I’ve been exploring the meaning of the eight Celtic seasonal festivals for many years, and trying out different ways to celebrate them – often at Hazel Hill Wood. Early in this process, I stayed on the remote island of Inishmore on the west coast of Ireland, where the old Celtic seasonal traditions are still deeply honoured.
One thing I’ve learned is that each festival is a transitional period which extends for a couple of weeks each side of the core date. So if you’re reading this in mid-November, you’re not too late!

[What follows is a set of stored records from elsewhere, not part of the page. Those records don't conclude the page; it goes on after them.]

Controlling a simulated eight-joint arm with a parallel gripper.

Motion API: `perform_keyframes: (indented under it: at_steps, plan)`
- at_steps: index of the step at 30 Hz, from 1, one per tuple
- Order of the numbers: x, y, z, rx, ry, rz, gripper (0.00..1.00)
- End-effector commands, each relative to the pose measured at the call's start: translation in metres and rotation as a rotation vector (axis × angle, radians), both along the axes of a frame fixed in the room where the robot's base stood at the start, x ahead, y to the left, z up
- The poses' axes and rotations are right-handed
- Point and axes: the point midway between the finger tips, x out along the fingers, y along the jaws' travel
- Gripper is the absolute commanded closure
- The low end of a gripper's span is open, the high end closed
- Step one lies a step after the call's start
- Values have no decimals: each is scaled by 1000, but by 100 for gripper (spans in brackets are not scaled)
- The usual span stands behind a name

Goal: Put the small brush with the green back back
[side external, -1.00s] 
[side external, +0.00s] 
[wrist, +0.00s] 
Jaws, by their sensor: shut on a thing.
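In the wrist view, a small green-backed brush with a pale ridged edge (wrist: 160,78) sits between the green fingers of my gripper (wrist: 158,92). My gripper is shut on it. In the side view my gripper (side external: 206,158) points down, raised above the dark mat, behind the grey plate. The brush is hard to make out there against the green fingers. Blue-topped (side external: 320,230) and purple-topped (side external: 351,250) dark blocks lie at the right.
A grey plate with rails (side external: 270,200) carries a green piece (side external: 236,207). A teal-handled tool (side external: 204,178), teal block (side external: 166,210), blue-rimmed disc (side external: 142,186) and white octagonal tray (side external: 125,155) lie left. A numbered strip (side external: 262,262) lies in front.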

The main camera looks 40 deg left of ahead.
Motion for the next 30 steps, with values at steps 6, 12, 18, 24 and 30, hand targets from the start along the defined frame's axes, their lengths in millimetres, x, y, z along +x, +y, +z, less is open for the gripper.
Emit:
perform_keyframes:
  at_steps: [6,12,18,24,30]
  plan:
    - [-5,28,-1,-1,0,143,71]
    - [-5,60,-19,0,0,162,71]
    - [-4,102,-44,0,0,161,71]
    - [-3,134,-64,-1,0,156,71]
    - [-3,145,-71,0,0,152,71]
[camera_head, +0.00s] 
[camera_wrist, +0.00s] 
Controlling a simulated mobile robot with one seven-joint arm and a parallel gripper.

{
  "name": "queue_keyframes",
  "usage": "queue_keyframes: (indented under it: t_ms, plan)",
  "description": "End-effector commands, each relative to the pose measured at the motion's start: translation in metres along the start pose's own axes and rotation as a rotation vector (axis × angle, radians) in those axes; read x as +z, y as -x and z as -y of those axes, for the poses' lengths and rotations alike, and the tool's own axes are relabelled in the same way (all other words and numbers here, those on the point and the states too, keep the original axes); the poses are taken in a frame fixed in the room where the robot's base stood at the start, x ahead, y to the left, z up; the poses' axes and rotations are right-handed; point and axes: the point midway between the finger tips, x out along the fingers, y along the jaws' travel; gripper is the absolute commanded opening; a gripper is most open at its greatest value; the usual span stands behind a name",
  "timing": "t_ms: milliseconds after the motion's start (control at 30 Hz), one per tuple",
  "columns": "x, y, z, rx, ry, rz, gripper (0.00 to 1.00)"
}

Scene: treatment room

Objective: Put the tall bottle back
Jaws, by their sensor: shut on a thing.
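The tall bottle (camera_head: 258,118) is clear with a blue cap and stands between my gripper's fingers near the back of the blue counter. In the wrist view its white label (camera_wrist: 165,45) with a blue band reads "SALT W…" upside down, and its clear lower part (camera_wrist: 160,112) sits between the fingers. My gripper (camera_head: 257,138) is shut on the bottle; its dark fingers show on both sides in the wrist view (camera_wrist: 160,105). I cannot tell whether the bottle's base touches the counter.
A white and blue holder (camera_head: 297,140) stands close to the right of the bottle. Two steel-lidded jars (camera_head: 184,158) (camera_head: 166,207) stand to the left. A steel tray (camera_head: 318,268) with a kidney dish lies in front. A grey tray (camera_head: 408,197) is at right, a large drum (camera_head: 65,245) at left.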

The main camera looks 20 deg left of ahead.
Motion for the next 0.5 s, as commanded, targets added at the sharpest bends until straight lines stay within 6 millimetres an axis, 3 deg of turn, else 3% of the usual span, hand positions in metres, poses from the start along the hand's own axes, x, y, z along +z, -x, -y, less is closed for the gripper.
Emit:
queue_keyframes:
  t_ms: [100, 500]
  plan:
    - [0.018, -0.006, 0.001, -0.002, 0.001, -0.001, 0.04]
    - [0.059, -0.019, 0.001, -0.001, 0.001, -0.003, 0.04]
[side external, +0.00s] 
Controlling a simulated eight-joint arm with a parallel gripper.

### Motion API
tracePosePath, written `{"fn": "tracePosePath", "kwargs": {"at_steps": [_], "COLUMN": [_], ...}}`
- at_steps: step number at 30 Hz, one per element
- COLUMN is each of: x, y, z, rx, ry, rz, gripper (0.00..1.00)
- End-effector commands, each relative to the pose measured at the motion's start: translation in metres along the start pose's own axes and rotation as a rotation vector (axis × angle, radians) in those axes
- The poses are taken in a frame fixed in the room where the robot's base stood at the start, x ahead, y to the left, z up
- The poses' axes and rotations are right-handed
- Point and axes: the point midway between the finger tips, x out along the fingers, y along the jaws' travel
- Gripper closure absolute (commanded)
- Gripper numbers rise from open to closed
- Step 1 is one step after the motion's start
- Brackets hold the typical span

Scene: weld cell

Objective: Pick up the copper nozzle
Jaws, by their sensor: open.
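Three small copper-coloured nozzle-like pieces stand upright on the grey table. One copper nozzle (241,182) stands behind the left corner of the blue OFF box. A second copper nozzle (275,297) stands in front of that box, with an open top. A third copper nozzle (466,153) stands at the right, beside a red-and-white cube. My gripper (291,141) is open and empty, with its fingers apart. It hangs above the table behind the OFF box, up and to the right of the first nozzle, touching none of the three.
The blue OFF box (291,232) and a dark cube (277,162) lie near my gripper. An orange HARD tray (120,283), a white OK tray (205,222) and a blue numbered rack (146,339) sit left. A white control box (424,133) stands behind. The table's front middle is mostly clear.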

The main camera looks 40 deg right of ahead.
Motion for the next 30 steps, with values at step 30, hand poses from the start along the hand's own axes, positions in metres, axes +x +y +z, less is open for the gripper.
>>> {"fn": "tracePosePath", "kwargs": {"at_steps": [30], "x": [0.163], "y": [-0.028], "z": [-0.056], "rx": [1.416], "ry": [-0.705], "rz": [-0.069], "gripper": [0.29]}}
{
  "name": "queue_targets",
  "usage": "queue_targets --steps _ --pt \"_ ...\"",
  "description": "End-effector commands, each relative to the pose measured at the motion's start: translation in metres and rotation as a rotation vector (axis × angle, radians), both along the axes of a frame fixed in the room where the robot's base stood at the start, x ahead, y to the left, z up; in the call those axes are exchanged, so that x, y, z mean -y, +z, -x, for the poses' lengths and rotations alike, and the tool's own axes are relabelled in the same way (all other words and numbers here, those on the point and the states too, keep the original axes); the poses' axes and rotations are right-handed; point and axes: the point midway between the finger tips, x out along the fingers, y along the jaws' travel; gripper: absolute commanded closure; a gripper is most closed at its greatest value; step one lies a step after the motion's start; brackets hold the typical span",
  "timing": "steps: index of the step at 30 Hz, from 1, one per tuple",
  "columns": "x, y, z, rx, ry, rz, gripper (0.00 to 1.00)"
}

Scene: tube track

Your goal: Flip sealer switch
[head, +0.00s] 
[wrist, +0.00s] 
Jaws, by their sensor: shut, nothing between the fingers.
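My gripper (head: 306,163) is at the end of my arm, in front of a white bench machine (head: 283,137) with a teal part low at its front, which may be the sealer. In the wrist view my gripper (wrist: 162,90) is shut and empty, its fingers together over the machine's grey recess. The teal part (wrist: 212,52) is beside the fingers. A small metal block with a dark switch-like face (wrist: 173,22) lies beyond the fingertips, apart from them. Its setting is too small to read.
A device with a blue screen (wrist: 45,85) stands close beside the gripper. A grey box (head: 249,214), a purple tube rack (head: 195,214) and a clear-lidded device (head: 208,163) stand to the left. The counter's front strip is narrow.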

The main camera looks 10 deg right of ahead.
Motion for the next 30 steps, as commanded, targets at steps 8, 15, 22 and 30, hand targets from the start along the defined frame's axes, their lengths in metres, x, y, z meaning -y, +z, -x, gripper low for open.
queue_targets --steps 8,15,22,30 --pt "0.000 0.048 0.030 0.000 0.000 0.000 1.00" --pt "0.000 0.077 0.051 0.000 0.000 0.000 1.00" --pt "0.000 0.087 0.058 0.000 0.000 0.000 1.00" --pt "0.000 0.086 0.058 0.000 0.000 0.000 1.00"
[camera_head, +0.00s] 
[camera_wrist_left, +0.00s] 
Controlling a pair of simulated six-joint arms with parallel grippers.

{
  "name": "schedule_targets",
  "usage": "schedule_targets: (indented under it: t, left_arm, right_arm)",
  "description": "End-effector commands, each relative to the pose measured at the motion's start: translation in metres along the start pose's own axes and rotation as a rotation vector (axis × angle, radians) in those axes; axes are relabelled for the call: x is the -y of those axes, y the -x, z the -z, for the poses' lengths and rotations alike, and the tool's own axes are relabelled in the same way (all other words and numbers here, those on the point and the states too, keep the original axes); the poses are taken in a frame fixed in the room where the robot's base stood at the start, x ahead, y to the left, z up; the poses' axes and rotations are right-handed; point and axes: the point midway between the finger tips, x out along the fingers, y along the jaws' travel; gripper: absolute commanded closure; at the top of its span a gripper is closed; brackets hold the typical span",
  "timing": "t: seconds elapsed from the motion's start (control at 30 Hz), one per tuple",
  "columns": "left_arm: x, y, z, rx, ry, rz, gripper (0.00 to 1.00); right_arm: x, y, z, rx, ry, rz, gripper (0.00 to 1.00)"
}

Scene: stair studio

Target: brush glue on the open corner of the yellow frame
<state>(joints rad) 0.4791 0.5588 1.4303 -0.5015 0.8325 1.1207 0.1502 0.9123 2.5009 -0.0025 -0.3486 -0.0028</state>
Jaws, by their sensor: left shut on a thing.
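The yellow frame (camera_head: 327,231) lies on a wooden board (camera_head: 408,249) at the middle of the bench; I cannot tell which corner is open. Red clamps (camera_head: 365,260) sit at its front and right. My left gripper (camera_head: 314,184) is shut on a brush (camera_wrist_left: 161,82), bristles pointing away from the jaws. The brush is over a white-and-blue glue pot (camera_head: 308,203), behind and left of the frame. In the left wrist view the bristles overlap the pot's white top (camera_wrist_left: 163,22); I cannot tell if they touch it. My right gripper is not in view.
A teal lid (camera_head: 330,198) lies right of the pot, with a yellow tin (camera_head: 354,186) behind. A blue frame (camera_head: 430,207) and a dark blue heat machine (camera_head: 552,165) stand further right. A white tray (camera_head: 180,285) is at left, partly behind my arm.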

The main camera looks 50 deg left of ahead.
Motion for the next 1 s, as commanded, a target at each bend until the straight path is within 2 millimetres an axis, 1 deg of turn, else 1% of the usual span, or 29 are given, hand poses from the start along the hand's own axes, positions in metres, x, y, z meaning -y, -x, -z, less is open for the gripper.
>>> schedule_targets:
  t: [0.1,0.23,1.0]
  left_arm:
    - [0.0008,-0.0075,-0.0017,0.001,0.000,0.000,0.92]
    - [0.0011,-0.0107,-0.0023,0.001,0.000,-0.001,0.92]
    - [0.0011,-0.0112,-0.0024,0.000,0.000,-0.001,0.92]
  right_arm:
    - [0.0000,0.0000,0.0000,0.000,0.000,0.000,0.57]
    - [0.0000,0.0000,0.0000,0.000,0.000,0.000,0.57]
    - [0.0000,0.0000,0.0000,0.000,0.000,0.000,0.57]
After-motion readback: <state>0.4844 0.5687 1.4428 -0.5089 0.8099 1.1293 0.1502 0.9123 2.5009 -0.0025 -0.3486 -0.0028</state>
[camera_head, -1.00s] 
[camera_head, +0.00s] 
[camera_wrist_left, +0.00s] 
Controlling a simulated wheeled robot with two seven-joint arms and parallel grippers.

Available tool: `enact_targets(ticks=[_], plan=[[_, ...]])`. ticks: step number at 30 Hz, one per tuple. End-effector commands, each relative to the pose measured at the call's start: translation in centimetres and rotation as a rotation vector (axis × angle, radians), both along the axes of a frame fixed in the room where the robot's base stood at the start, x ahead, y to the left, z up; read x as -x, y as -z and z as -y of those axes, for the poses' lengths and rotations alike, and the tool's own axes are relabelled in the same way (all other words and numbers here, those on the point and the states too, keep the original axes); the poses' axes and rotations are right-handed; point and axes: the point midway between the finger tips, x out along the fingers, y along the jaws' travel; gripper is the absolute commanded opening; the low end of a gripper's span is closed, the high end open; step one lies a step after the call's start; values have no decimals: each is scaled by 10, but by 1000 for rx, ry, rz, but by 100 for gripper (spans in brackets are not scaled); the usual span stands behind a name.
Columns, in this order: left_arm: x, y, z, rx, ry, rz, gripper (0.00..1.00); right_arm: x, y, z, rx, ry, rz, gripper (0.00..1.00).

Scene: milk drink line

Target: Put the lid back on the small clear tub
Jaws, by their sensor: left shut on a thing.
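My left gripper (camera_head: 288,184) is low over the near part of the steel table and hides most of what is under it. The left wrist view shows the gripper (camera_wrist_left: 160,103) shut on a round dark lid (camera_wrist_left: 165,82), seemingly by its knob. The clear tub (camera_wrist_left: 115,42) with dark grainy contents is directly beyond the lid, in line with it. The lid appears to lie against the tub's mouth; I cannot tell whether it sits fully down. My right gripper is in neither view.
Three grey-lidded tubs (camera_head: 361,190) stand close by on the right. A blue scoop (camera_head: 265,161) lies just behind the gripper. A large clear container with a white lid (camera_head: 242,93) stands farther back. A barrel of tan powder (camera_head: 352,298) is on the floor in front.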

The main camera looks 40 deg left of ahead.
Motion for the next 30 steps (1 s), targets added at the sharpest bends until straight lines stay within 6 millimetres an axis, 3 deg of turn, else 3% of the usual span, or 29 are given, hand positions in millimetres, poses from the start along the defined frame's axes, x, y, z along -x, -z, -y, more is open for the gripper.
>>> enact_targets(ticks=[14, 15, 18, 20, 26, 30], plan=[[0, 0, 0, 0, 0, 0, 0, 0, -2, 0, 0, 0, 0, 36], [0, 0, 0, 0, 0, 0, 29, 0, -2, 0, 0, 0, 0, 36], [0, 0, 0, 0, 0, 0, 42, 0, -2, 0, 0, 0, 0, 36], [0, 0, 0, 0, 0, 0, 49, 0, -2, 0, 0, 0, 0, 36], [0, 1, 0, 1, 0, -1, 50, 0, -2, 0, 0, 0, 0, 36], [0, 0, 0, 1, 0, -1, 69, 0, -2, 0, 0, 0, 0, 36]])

The word Samhain is pronounced sow’eine, and means the first day of November, celebrated by the ancient Celts as a festival marking the end of the harvest season and the beginning of winter. It’s best celebrated outdoors, in the dark, with a bonfire. You can give a stick or dying foliage into the fire to represent what you’re releasing with the end of the year.
Here are some insights on Samhain from Glennie Kindred’s book, see more in book blog:
“The veil between the seen world of matter and the unseen world of Spirit becomes thin, especially at dawn and dusk. This creates opportunities for us to slip through the fabric of space and time, beyond the limitations of our rational mind, and gain wisdom from within.”
This is the best time of year to honour the dead, and to open to guidance from them. Imagining your ancestral line going back for several generations can help.
Being the start of the Celtic year means that this is also a good season for dreaming and intentions: not to act on them, but to let them germinate and gather ripeness through the dark months of winter.
In her book, Glennie associates Samhain with the Yew Tree, the oldest living trees, “representing death and rebirth, transformation, access to the ancestors and the Otherworld.”
New trunks from beneath the root bole is a useful reminder about renewing from our roots.